Omega already presented the result of its research into new alloys in 2013 when it introduced Sedna gold, a blend of gold, copper and (replacing silver) palladium. As well as being lighter on the wrist, this rosy-red gold is infinitely more resistant to fading. After naming its first exclusive alloy after a planetoid, Omega followed up this year with another celestially-named proprietary alloy: Moonshine, used to sculpt the 1,014 pieces in the new, limited-edition Speedmaster Apollo 11 50th Anniversary. A more subtle, lighter shade than traditional 18k yellow gold, it is blended from gold, copper, silver and palladium in proportions defined by Swatch Group’s very own alchemists – or rather, metal experts. In addition to its beautiful moonlight colour, it delivers far higher resistance to fading than a conventional 18k gold alloy. Fittingly for a golden anniversary, Omega has used it for the case, dial and bracelet of this commemorative edition, inspired by the Speedmaster BA145.022 that was presented, on November 25th, 1969, to the astronauts who took part in the Moon landing. True to the burgundy bezel of the original, the new model sports a burgundy ceramic bezel with a tachymeter scale in Ceragold – an innovation in its own right. Developed in 2011, this technology enables the growth and bonding of gold to ceramic, a material known for its extreme hardness and total scratch-resistance.

Fifty years ago: Apollo 11 and the Omega Speedmaster

The second Speedmaster Apollo 11 anniversary watch, this time a limited edition of 6,969 pieces , also comes draped in Moonshine. Not for the 42mm case, which is cut from steel, but for the bezel that is topped with a black ceramic ring set with a Ceragold tachymeter scale. There is more Moonshine gold on the dial, for the hour markers, the vintage Omega logo, and the hands. Collectors will get a “buzz” from the 11 (for the Apollo 11 mission) standing in for the 11 o’clock index, and from the laser-engraving, in Moonshine gold, of Buzz Aldrin descending the ladder of the lunar module onto the Moon’s surface.

Seductive ceramic

We’ve lost track of the number of ceramic watches coming onto the market in recent years. Omega was one of the first brands to master its complex and highly technical machining process when in 1982 it launched the Seamaster Black Tulip in Cermet, a ceramic and titanium carbide alloy. Over the past thirty years, the brand has become a specialist in this ultra-resistant material. “At Omega, it’s in a class of its own,” says Gregory Kissling, Head of Product Management. “We have developed a range of techniques that enable us to machine watches entirely in ceramic, from the case and dial to the bezel, pushers and crown. We can bond Liquidmetal to ceramic. In 2014 we developed a technique for setting diamonds in ceramic, and we can also grow gold on our bezels.” All these innovations are rolled out on several of the brand’s latest releases. For example, the blue ceramic bezel on the Speedmaster Moonphase is inscribed with a Liquidmetal tachymeter scale. The Seamaster Diver 300M Chronograph has a blue ceramic dial, while the ceramic bezel on the Seamaster Diver 300M in ceramic and titanium features a magnificent tachymeter scale in Grand Feu enamel.

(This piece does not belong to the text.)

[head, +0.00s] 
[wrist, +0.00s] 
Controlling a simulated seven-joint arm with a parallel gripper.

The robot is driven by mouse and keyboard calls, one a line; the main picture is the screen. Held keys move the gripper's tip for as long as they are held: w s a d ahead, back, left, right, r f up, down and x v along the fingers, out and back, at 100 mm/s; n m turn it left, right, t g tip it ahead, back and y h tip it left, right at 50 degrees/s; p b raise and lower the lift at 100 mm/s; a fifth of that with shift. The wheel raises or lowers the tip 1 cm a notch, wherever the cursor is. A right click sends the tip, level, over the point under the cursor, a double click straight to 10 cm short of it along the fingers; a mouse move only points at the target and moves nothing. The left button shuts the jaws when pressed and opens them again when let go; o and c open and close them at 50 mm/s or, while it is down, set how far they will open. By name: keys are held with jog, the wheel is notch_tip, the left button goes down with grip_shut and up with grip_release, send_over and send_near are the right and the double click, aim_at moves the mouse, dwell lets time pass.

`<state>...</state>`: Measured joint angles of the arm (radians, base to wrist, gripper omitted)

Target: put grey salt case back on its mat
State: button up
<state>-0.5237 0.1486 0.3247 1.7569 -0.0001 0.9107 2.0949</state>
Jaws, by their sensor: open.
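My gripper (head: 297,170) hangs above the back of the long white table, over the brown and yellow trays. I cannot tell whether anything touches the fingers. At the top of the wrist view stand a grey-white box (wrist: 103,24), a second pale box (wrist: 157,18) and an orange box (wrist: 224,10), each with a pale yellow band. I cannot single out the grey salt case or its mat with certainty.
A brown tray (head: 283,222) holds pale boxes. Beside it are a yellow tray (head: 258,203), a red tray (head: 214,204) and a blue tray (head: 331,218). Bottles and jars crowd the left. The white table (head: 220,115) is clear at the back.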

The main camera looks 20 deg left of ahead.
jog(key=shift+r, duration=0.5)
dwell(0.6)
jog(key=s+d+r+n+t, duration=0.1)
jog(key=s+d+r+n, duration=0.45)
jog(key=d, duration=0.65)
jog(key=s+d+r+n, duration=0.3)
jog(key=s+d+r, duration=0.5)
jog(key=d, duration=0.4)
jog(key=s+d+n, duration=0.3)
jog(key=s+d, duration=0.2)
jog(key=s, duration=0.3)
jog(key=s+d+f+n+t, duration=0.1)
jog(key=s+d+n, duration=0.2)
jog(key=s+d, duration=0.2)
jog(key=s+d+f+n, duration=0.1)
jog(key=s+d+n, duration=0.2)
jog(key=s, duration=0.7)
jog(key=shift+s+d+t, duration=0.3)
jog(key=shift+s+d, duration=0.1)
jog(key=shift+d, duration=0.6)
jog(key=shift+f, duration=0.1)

Making coloured ceramic is a real challenge.
Gregory Kissling

In the same family, the Seamaster Planet Ocean and Seamaster Planet Ocean Chronograph haven’t been overlooked. Both come with an orange ceramic bezel. “Omega has been able to produce orange ceramic since 2014,” notes Gregory Kissling. “Knowing how to make black, white, even blue ceramic is one thing. Making coloured ceramic is a real challenge. Whatever the colour, ceramic has opened many doors from a design perspective, such as the laser-engraved waves on the Diver ceramic dials. Ceramic is high in tension and this gives a much sharper, cleaner outline. Also, whereas a lacquered dial will never be perfect, with ceramic it’s possible to achieve a uniform colour.” It’s this attention to detail that makes all the difference, in a perfect alchemy of beauty and longevity.